Source data
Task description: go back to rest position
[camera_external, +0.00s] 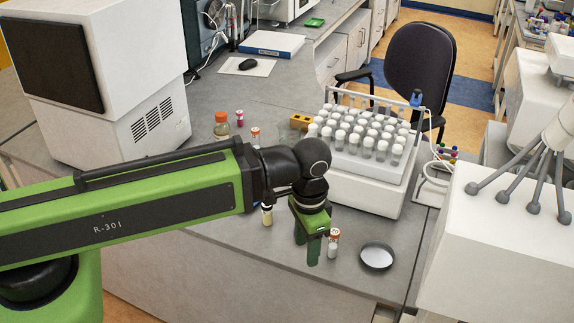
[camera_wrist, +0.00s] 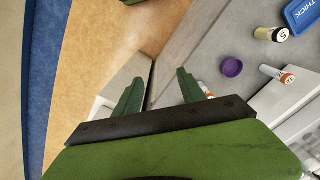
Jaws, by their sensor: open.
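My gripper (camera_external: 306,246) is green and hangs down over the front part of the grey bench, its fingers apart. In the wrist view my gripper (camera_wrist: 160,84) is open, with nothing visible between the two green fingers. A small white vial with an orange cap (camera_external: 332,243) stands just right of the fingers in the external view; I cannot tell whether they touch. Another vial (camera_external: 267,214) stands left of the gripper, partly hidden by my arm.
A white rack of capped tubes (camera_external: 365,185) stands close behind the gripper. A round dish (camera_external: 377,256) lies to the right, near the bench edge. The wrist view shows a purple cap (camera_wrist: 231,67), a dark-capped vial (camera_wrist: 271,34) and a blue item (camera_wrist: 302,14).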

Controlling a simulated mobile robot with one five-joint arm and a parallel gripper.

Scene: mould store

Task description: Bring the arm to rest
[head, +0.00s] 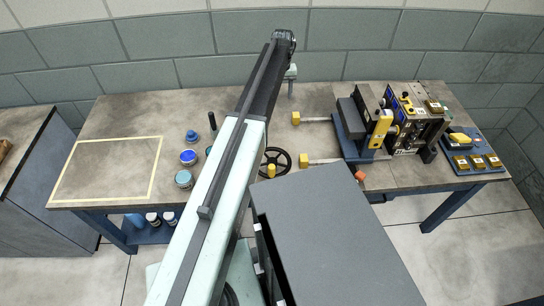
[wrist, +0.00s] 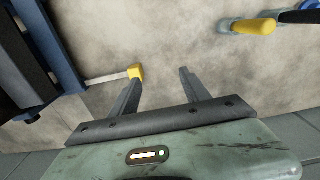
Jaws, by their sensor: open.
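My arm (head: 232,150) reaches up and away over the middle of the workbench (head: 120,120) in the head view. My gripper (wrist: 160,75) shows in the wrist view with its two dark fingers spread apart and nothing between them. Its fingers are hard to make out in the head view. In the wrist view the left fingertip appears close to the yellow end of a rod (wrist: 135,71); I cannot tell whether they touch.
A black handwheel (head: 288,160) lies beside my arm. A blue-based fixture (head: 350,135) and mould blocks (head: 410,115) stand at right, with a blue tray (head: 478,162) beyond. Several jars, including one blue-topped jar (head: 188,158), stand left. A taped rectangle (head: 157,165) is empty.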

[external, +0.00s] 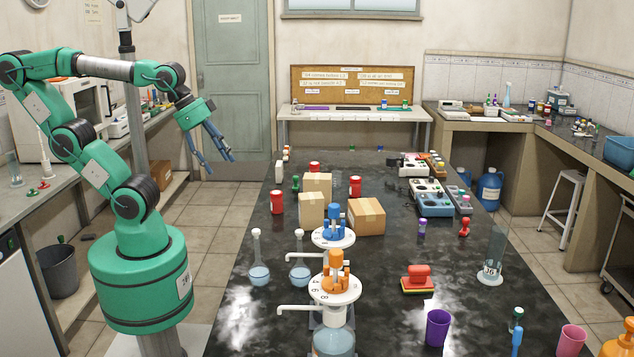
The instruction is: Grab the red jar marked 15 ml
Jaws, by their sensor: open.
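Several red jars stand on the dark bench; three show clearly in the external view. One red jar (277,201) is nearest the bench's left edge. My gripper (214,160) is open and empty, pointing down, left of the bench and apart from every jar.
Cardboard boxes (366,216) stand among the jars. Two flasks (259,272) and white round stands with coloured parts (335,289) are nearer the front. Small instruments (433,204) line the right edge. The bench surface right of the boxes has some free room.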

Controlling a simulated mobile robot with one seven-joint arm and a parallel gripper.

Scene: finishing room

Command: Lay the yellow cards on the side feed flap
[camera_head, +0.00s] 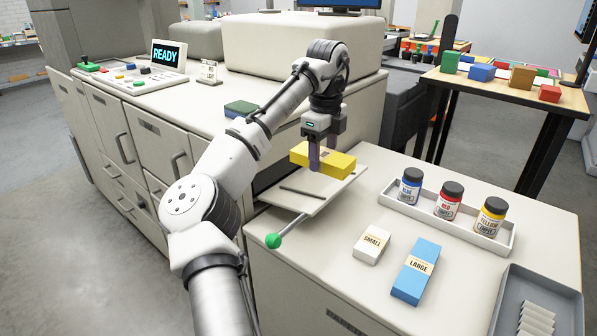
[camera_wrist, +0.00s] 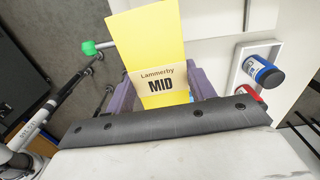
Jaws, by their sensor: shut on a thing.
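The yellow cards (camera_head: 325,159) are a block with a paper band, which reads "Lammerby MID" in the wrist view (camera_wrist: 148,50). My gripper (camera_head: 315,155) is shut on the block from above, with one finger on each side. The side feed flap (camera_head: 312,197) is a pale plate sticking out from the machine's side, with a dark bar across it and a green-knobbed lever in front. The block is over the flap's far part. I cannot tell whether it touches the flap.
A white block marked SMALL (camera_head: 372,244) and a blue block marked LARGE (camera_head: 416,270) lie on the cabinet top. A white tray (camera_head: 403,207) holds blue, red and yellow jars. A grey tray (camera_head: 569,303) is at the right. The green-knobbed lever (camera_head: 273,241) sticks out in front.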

...

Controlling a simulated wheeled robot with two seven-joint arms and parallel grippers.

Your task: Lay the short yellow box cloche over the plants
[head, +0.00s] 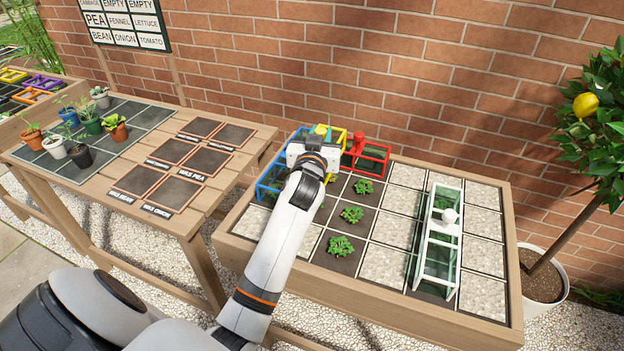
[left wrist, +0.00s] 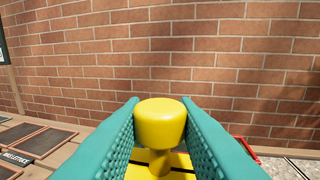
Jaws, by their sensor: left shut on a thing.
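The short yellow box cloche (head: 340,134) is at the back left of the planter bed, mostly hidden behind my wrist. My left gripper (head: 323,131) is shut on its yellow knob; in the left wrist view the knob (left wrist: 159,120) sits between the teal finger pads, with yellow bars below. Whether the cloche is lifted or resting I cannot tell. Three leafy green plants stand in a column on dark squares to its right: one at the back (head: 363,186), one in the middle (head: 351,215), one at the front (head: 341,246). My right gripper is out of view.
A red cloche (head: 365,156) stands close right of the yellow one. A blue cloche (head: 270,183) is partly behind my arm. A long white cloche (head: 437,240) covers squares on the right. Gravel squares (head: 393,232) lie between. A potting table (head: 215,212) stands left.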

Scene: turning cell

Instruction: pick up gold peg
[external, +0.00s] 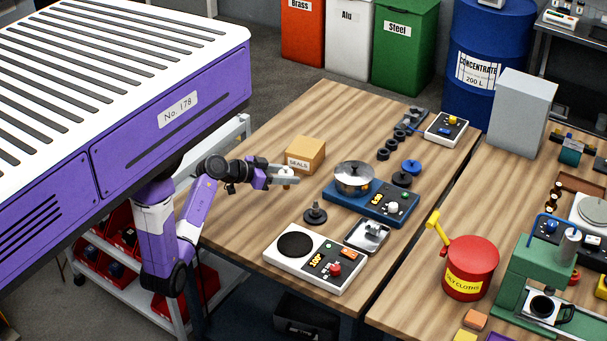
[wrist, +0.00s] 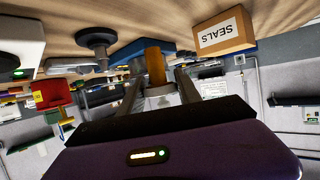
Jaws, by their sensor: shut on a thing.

## What you have to do
Quote the lines above exactly, starting with the one that has "Task description: Bring the arm to rest" and ending with the one that has "The instruction is: Grab"; drop the pictures and include nothing else.

## Exercise answer
Task description: Bring the arm to rest
[head, +0.00s] 
[wrist, +0.00s] 
Jaws, by their sensor: open.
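My arm (head: 232,150) reaches up and away over the middle of the workbench (head: 120,120) in the head view. My gripper (wrist: 160,75) shows in the wrist view with its two dark fingers spread apart and nothing between them. Its fingers are hard to make out in the head view. In the wrist view the left fingertip appears close to the yellow end of a rod (wrist: 135,71); I cannot tell whether they touch.
A black handwheel (head: 288,160) lies beside my arm. A blue-based fixture (head: 350,135) and mould blocks (head: 410,115) stand at right, with a blue tray (head: 478,162) beyond. Several jars, including one blue-topped jar (head: 188,158), stand left. A taped rectangle (head: 157,165) is empty.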

[external, +0.00s] 
The instruction is: Grab the red jar marked 15 ml

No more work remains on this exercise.